9.) Click the flyout menu button and then choose Replace Styles. Hunt down dropletStyles_CS.asl and choose it.
10.) Click a Style to apply it to the whole layer.
11.) Styles apply to an entire layer, so if you want an image with two different styles, you need to create a new layer, make a new stroke and then apply a different Style.
There are a number of ways to get your artwork out of Photoshop in a file format you can share with non-Photoshop users. The easiest way is to flatten the layers, but keep in mind that the pink background might not be what you want in your finished artwork. You right-click over any layer title on the Layers palette and then choose Flatten Layers.
Considere this as you're gaining comfort and familiarity with Photoshop; you want watery streaks on a rendering you made in a different application? Open the image in Photoshop and then drag the watery streaks layer title on the Layers palette into your artwork winhdow. You've duplicated the layer between document windows. Then use the Move tool (press V) and drag the layer's contents around to reposition them. Then flatten the image and save it to any file format you like.
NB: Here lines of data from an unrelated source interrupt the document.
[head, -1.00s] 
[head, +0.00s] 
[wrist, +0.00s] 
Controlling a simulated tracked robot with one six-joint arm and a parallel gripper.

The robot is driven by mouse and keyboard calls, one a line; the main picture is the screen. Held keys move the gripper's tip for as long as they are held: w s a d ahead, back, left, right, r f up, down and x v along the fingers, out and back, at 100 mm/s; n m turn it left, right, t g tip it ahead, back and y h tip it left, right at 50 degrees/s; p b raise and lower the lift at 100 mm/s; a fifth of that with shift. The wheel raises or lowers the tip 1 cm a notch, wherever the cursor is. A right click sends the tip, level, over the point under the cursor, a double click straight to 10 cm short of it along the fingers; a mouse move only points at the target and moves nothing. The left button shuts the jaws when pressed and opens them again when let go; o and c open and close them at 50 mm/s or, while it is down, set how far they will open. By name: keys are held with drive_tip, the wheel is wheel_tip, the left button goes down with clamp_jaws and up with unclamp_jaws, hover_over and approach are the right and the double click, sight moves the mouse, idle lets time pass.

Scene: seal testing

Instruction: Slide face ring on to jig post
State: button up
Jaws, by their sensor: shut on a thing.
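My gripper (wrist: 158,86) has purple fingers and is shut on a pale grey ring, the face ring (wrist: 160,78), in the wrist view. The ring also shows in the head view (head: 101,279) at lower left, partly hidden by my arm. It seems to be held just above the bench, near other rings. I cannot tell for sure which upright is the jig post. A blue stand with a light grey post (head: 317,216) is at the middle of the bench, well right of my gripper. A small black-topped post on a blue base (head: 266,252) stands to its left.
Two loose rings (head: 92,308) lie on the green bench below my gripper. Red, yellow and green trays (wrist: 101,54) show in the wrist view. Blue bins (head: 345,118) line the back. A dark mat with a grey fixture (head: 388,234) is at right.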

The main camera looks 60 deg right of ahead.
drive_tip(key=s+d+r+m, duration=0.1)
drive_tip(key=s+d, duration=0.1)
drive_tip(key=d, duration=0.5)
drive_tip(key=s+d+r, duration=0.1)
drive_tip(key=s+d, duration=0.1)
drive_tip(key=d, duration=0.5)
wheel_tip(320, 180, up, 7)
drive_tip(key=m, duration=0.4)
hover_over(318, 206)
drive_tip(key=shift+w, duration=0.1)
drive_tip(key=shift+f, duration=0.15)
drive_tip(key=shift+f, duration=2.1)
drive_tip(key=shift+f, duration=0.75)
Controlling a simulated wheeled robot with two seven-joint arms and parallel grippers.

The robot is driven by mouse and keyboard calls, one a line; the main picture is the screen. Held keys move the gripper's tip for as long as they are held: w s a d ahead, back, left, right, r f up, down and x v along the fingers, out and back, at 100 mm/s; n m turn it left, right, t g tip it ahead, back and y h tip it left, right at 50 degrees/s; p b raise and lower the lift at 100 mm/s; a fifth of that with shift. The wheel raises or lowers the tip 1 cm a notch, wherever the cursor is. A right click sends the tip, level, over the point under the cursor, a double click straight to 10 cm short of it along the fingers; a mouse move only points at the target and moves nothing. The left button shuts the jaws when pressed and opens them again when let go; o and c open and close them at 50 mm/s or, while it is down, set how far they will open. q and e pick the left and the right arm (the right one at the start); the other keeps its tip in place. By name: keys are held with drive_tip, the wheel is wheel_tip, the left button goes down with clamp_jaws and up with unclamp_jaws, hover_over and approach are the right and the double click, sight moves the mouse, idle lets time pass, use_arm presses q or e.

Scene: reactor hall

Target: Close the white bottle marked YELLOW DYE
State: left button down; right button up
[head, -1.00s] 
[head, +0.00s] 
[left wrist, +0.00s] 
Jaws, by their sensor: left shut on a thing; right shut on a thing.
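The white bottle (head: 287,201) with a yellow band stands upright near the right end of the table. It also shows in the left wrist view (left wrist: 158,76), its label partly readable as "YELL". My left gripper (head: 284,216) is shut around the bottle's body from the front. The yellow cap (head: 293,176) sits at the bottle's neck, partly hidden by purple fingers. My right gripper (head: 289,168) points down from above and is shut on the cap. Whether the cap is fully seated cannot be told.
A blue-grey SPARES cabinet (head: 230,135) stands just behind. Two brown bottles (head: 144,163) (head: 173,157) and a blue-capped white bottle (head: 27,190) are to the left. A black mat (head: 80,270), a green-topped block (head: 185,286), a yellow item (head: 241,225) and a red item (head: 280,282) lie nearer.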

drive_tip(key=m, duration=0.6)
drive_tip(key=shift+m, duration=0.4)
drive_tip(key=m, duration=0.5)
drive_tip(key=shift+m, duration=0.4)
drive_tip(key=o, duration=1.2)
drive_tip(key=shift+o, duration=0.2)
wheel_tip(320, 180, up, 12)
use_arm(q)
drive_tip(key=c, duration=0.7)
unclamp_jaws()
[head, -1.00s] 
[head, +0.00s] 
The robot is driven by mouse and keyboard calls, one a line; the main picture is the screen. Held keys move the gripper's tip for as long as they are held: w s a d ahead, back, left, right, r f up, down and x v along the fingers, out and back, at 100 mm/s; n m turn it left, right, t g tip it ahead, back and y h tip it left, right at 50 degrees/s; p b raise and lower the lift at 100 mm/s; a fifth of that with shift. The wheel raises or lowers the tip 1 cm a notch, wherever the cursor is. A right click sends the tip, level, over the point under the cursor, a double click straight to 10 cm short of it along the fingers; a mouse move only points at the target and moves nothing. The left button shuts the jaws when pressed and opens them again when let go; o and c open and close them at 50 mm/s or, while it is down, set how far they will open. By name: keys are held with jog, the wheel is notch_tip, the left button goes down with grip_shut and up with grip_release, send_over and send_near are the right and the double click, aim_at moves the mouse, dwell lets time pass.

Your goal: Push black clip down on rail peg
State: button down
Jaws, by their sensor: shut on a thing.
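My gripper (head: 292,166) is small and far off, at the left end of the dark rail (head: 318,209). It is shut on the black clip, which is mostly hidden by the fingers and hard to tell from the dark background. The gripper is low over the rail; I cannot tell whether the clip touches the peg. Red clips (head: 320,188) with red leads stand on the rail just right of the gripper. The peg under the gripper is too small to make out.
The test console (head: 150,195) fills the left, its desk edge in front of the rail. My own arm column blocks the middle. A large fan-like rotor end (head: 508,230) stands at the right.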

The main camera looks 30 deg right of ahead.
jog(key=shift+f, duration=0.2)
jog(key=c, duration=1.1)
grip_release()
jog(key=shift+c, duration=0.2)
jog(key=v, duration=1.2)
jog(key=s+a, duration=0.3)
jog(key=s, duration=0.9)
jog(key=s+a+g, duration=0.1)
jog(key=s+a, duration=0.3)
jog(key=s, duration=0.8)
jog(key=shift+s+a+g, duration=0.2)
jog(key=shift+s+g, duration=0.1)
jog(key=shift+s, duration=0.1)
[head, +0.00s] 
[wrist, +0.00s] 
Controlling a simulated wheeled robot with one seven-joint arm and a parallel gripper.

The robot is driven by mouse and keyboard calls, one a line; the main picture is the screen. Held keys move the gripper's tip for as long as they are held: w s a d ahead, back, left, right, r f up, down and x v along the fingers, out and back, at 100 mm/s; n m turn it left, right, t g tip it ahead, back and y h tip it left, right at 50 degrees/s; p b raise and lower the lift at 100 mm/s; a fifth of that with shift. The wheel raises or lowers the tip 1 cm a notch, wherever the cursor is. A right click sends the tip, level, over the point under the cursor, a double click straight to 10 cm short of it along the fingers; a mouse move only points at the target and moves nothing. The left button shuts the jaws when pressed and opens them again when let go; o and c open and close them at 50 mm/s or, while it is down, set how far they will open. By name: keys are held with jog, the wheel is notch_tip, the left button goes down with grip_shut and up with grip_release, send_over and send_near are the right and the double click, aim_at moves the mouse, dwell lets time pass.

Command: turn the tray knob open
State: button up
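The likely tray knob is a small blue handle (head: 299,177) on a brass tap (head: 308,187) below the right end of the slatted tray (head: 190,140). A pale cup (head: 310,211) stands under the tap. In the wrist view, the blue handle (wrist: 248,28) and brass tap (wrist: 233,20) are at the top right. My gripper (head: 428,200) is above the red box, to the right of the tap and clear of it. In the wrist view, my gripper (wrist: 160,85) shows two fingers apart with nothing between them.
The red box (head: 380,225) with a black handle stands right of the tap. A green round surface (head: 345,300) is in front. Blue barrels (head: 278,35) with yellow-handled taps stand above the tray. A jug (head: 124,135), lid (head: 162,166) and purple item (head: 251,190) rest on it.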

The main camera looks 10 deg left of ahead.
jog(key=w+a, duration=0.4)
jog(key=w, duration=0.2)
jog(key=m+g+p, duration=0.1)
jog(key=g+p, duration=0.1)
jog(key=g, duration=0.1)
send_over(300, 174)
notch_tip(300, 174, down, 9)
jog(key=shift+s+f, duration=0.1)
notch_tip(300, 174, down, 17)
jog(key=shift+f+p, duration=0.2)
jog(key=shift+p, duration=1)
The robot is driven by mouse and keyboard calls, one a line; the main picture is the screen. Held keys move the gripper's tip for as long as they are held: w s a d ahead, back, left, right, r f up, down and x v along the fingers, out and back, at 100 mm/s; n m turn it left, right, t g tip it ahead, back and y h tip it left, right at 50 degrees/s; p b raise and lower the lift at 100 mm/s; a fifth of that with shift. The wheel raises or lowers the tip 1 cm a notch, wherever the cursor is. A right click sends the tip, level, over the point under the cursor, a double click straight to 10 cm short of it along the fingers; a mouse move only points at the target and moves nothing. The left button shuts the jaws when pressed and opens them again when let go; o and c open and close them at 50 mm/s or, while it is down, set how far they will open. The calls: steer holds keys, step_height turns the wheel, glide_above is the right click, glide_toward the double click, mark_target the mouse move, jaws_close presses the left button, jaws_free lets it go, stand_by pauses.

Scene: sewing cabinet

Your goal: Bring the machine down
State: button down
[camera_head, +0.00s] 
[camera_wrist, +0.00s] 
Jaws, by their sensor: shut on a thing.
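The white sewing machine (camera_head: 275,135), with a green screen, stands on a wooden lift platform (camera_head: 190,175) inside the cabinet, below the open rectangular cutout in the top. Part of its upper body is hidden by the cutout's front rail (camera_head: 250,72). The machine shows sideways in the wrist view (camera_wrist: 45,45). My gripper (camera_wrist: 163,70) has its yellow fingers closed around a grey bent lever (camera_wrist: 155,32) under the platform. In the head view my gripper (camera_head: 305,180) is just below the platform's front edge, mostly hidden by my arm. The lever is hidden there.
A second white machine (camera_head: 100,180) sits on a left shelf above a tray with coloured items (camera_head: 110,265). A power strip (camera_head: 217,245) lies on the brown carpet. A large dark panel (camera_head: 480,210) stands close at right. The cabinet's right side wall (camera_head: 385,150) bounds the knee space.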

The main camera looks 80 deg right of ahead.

Additionally, you can save a watery streak layer to PNG with transparency, in case you want to goof with your work in Twisted Brush or similarly pathetic application

Here's the deal: A layer style is dynamic and not really a "finished product". You need to "fix" the layer so the effect is not longer dynamic, simplifying it so it can be exported to a non-Photoshop file format.
To do this requires a little manual dexerity. You create a new blank layer, and on the Layers palette, you drag the blank layer so its position, its order, is directly beneath the watery stroke layer. Notice that there's an "f" in a bullet at the right of your watery stroke layer—this indicates that it's an effects layer, it's special and does not leave Photoshop. What you do is right-click now on the watery streaks effects layer and then choose Merge Down...the merging of the blank layer and the effects layer (the layer with the Style applied, becomes a plain-vanilla layer. You drag the bottom, purposeless layer into the trash icon, you have only one layer with transparency on it, you save it to PNG (uncheck the Save as Copy box in the Save As dialog box), and rock and roll!